### Provided material
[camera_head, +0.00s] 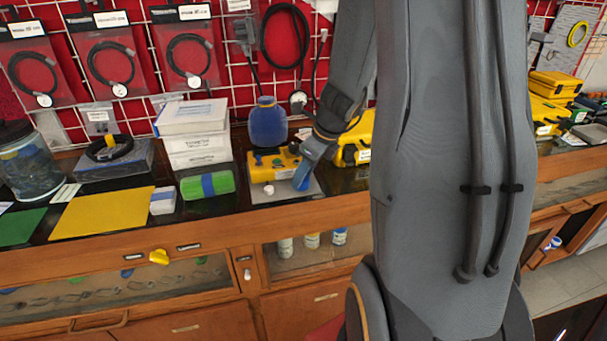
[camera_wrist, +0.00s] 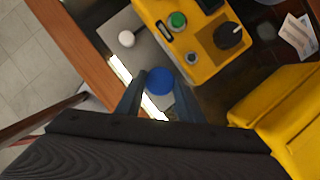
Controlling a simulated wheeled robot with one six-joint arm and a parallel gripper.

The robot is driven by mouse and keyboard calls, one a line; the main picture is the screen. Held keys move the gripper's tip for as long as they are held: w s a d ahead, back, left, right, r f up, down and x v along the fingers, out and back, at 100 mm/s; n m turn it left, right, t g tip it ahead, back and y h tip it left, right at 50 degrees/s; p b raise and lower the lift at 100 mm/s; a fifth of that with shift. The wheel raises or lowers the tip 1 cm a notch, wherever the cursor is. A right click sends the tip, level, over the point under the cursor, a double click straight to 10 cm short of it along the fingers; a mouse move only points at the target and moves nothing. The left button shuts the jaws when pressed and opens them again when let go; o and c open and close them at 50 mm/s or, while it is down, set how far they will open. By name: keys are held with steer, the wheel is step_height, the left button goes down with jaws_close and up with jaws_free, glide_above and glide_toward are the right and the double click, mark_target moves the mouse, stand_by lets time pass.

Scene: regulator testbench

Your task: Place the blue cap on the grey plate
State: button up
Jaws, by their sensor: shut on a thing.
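The blue cap (camera_wrist: 160,80) is round and sits between the fingertips of my gripper (camera_wrist: 159,88) in the wrist view. My gripper is shut on it. In the head view my gripper (camera_head: 308,165) points down beside the yellow control box, with a blue patch at its tip. The grey plate (camera_head: 262,197) lies on the dark bench top under and in front of that box. It also shows in the wrist view (camera_wrist: 148,52). The cap appears over the plate's near right part. I cannot tell whether it touches the plate.
A yellow control box (camera_head: 272,167) with knobs stands on the plate, and a small white knob (camera_head: 269,189) is near its front. A yellow case (camera_wrist: 285,110) stands close to my gripper. The wooden bench edge (camera_wrist: 85,62) is near.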

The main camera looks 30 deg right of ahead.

### Stated problem
Without the pictures, retype the whole of the material above exactly.

### Worked solution
[camera_head, +0.00s] 
[camera_wrist, +0.00s] 
Controlling a simulated wheeled robot with one six-joint arm and a parallel gripper.

The robot is driven by mouse and keyboard calls, one a line; the main picture is the screen. Held keys move the gripper's tip for as long as they are held: w s a d ahead, back, left, right, r f up, down and x v along the fingers, out and back, at 100 mm/s; n m turn it left, right, t g tip it ahead, back and y h tip it left, right at 50 degrees/s; p b raise and lower the lift at 100 mm/s; a fifth of that with shift. The wheel raises or lowers the tip 1 cm a notch, wherever the cursor is. A right click sends the tip, level, over the point under the cursor, a double click straight to 10 cm short of it along the fingers; a mouse move only points at the target and moves nothing. The left button shuts the jaws when pressed and opens them again when let go; o and c open and close them at 50 mm/s or, while it is down, set how far they will open. By name: keys are held with steer, the wheel is step_height, the left button goes down with jaws_close and up with jaws_free, glide_above and glide_toward are the right and the double click, mark_target moves the mouse, stand_by lets time pass.

Scene: regulator testbench

Your task: Place the blue cap on the grey plate
State: button up
Jaws, by their sensor: shut on a thing.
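The blue cap (camera_wrist: 160,80) is round and sits between the fingertips of my gripper (camera_wrist: 159,88) in the wrist view. My gripper is shut on it. In the head view my gripper (camera_head: 308,165) points down beside the yellow control box, with a blue patch at its tip. The grey plate (camera_head: 262,197) lies on the dark bench top under and in front of that box. It also shows in the wrist view (camera_wrist: 148,52). The cap appears over the plate's near right part. I cannot tell whether it touches the plate.
A yellow control box (camera_head: 272,167) with knobs stands on the plate, and a small white knob (camera_head: 269,189) is near its front. A yellow case (camera_wrist: 285,110) stands close to my gripper. The wooden bench edge (camera_wrist: 85,62) is near.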

The main camera looks 30 deg right of ahead.

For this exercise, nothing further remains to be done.